• WHAT THIS TASK INVOLVES:
Leave out the pictures and retype only the lines from the opening line to the line that holds "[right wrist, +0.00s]", both ends included.

• DATA EXTRACT:
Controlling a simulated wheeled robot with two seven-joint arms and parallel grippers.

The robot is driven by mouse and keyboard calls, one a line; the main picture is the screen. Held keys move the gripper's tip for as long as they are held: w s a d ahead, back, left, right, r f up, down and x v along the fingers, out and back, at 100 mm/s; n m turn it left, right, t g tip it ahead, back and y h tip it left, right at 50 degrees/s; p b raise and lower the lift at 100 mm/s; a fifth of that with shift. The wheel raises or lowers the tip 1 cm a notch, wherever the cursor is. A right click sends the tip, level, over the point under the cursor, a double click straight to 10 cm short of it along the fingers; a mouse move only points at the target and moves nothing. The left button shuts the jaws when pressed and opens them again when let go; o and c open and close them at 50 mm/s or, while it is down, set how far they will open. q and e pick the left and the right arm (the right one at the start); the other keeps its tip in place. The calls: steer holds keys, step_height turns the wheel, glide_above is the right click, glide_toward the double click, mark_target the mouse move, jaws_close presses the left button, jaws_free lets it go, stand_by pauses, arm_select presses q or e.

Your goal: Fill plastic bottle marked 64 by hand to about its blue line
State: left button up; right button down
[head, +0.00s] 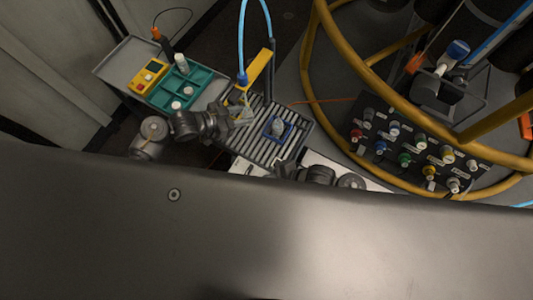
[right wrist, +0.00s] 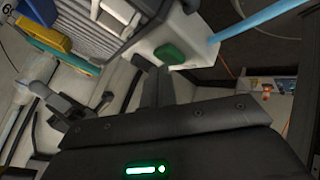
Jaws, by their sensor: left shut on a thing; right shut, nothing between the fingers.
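A pale, see-through plastic bottle (head: 244,114) is held over the left part of the slatted drain grate (head: 296,148). My left gripper (head: 232,117) is shut on it. Its number, blue line and fill level are too small to read. A blue hose ends in a nozzle (head: 242,79) above the bottle; whether water flows cannot be told. My right gripper (head: 281,166) is shut and empty at the grate's front edge. In the right wrist view its fingers (right wrist: 156,84) are close below a green button (right wrist: 170,53) on a white box (right wrist: 160,30); contact cannot be told.
A blue square holder (head: 290,133) with a grey item sits on the grate. A grey cart (head: 120,65) at left carries a teal tray (head: 204,78) with white-capped bottles and a yellow device (head: 149,76). A yellow rail (head: 310,60) and valve panel (head: 380,157) stand at right.

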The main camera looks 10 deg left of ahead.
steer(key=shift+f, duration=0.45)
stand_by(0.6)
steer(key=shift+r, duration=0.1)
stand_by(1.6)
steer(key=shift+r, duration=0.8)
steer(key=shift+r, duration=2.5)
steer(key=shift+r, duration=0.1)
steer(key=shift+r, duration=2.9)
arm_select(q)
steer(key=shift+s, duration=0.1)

• WORKED SOLUTION:
Controlling a simulated wheeled robot with two seven-joint arms and parallel grippers.

The robot is driven by mouse and keyboard calls, one a line; the main picture is the screen. Held keys move the gripper's tip for as long as they are held: w s a d ahead, back, left, right, r f up, down and x v along the fingers, out and back, at 100 mm/s; n m turn it left, right, t g tip it ahead, back and y h tip it left, right at 50 degrees/s; p b raise and lower the lift at 100 mm/s; a fifth of that with shift. The wheel raises or lowers the tip 1 cm a notch, wherever the cursor is. A right click sends the tip, level, over the point under the cursor, a double click straight to 10 cm short of it along the fingers; a mouse move only points at the target and moves nothing. The left button shuts the jaws when pressed and opens them again when let go; o and c open and close them at 50 mm/s or, while it is down, set how far they will open. q and e pick the left and the right arm (the right one at the start); the other keeps its tip in place. The calls: steer holds keys, step_height turns the wheel, glide_above is the right click, glide_toward the double click, mark_target the mouse move, jaws_close presses the left button, jaws_free lets it go, stand_by pauses, arm_select presses q or e.

Your goal: Fill plastic bottle marked 64 by hand to about its blue line
State: left button up; right button down
[head, +0.00s] 
[right wrist, +0.00s] 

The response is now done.